SULTRY, IS THE NIGHT

Book 1 of Sultry, Is the Night

by Barbara Avon

Pub Date: Nov. 18th, 2021
ISBN: 9798533357043

In the first installment of Avon’s series, a young man struggles to establish a career and navigate a fraught new romantic relationship while reeling from the loss of his mother.

When readers first meet 30-year-old Mario, the protagonist is contemplatively smoking a cigarette as he waves to the mortician ferrying away his mother’s body. With his father long since out of the picture—even if Mario knows just where to find him—and his mother recently dead, Mario is now effectively an orphan. In his younger, better days, when he was living in the nice part of town, Mario was one of the cool kids at school, a football quarterback from a well-to-do family who harbored dreams of one day becoming a chef. Now, left by his parents’ divorce and mother’s death in dire straits and living quite literally on the wrong side of the tracks, those dreams seem like a thing of the past, no matter how much Mario knows his mother would want him to chase after his ambitions. Whether for his own satisfaction or to honor his dead mother, Mario humbles himself before his father by asking for a job at his restaurant, but he is insulted by the dishwasher position he’s offered. Mario soon lucks into a different opportunity: He meets Dean (friends call him “Dito”), owner of Dean’s Pizzeria, where he soon begins to work as a cook. Things are looking up, and soon Mario even meets a girl—Teresa, or, as friends call her, “Tess.” As if her beauty weren’t enough to attract Mario, Tess comes from the other, ‘better’ side of town and reminds him of his old life, when times were easier. But as in so many romances that seem, at first, too good to be true, there is trouble; Tess is harboring dark secrets that threaten to derail the hard-fought progress Mario has achieved for himself.

Avon’s novel is teeming with characters readers will feel they have seen before: an ambitious young man with a worthless, selfish father; a loving, long-suffering mother; a pretty girl with a checkered past.
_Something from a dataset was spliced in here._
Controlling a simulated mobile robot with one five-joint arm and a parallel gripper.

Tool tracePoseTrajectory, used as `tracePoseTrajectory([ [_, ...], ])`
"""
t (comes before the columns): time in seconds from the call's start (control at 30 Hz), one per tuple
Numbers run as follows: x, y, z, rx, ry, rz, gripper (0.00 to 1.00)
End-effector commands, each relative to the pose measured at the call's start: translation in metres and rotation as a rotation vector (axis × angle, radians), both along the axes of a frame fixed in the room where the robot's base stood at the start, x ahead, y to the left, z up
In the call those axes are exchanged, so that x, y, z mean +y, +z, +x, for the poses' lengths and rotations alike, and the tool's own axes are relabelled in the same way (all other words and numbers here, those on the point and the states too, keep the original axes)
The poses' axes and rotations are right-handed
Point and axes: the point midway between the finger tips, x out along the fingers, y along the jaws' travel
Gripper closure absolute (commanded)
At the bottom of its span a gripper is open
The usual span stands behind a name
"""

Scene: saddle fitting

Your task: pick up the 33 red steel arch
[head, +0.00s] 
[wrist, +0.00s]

While at first readers may fear clichés abound, the author deftly leans on her command of setting to inform the characters, as seen here in a description of the apartment Mario’s mother left behind: “The story [she had been reading] without an audience had been eternally suspended, like a movie reel that snaps in the middle of the film’s denouement. On the bedroom dresser, a full bottle of baby powder was tipped on its side, spilling its guts. Clothes hung on their hangers; emaciated shells craving a human.” Avon’s evocative language carries the day here, and while there are passages that skirt overwriting (the phrase “feculent with impurity” appears in the novel’s opening sentence, for example), the vivid prose, in combination with the natural tension of a burgeoning love story pressurized by the secrets young lovers hide from one another, makes this novel stand out in a crowded field of suspenseful romance tales.

A well-written novel sure to satisfy fans of small-town romances with a touch of danger.